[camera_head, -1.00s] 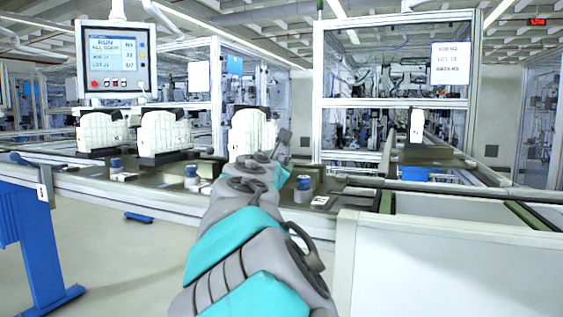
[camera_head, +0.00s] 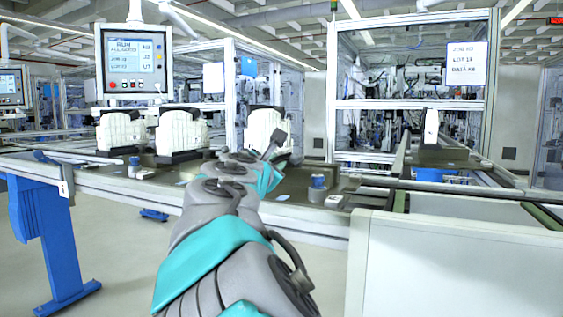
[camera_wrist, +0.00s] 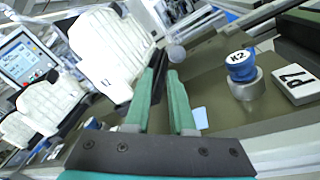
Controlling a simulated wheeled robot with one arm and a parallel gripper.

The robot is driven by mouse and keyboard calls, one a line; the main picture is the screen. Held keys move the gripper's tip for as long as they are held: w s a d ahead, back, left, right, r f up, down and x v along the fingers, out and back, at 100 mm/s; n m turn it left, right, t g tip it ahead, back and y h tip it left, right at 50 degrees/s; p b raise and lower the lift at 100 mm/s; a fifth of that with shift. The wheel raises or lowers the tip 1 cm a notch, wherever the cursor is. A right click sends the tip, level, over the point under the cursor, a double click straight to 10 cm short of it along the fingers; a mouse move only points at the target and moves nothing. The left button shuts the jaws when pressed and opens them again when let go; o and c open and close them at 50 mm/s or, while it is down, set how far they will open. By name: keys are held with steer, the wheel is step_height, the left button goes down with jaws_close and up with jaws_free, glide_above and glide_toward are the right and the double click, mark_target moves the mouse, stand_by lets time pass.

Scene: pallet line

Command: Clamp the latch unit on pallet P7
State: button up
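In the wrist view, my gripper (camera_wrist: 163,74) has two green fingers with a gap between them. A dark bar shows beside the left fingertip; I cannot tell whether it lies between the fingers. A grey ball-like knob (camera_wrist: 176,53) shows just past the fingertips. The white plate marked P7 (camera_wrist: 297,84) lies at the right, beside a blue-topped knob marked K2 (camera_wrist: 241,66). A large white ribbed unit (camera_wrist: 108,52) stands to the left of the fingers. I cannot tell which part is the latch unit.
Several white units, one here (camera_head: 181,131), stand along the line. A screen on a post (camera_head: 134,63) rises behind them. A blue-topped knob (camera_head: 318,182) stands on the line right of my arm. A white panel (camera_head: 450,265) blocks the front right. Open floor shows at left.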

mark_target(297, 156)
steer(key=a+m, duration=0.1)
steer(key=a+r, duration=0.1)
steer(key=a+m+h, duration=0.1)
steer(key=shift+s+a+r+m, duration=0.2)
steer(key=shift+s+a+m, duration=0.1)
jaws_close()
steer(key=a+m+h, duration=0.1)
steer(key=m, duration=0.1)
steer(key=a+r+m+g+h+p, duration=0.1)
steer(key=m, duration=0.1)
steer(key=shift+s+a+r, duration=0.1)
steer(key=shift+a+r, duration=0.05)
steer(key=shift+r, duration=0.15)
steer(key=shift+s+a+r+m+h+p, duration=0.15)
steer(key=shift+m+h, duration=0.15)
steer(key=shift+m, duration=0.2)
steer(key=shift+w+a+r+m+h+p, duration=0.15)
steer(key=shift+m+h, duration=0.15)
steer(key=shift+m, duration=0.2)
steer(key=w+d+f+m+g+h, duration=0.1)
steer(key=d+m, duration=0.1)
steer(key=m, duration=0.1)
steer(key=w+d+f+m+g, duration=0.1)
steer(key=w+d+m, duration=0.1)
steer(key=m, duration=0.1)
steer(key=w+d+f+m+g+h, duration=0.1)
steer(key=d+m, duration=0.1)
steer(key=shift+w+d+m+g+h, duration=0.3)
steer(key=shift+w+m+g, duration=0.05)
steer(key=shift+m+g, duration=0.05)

**INSTRUCTIONS FOR THE TASK:** Reproduce the material above in full, exactly, with no images.

**CORRECT RESPONSE:**
[camera_head, -1.00s] 
[camera_head, +0.00s] 
[camera_wrist, +0.00s] 
Controlling a simulated wheeled robot with one arm and a parallel gripper.

The robot is driven by mouse and keyboard calls, one a line; the main picture is the screen. Held keys move the gripper's tip for as long as they are held: w s a d ahead, back, left, right, r f up, down and x v along the fingers, out and back, at 100 mm/s; n m turn it left, right, t g tip it ahead, back and y h tip it left, right at 50 degrees/s; p b raise and lower the lift at 100 mm/s; a fifth of that with shift. The wheel raises or lowers the tip 1 cm a notch, wherever the cursor is. A right click sends the tip, level, over the point under the cursor, a double click straight to 10 cm short of it along the fingers; a mouse move only points at the target and moves nothing. The left button shuts the jaws when pressed and opens them again when let go; o and c open and close them at 50 mm/s or, while it is down, set how far they will open. By name: keys are held with steer, the wheel is step_height, the left button goes down with jaws_close and up with jaws_free, glide_above and glide_toward are the right and the double click, mark_target moves the mouse, stand_by lets time pass.

Scene: pallet line

Command: Clamp the latch unit on pallet P7
State: button up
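In the wrist view, my gripper (camera_wrist: 163,74) has two green fingers with a gap between them. A dark bar shows beside the left fingertip; I cannot tell whether it lies between the fingers. A grey ball-like knob (camera_wrist: 176,53) shows just past the fingertips. The white plate marked P7 (camera_wrist: 297,84) lies at the right, beside a blue-topped knob marked K2 (camera_wrist: 241,66). A large white ribbed unit (camera_wrist: 108,52) stands to the left of the fingers. I cannot tell which part is the latch unit.
Several white units, one here (camera_head: 181,131), stand along the line. A screen on a post (camera_head: 134,63) rises behind them. A blue-topped knob (camera_head: 318,182) stands on the line right of my arm. A white panel (camera_head: 450,265) blocks the front right. Open floor shows at left.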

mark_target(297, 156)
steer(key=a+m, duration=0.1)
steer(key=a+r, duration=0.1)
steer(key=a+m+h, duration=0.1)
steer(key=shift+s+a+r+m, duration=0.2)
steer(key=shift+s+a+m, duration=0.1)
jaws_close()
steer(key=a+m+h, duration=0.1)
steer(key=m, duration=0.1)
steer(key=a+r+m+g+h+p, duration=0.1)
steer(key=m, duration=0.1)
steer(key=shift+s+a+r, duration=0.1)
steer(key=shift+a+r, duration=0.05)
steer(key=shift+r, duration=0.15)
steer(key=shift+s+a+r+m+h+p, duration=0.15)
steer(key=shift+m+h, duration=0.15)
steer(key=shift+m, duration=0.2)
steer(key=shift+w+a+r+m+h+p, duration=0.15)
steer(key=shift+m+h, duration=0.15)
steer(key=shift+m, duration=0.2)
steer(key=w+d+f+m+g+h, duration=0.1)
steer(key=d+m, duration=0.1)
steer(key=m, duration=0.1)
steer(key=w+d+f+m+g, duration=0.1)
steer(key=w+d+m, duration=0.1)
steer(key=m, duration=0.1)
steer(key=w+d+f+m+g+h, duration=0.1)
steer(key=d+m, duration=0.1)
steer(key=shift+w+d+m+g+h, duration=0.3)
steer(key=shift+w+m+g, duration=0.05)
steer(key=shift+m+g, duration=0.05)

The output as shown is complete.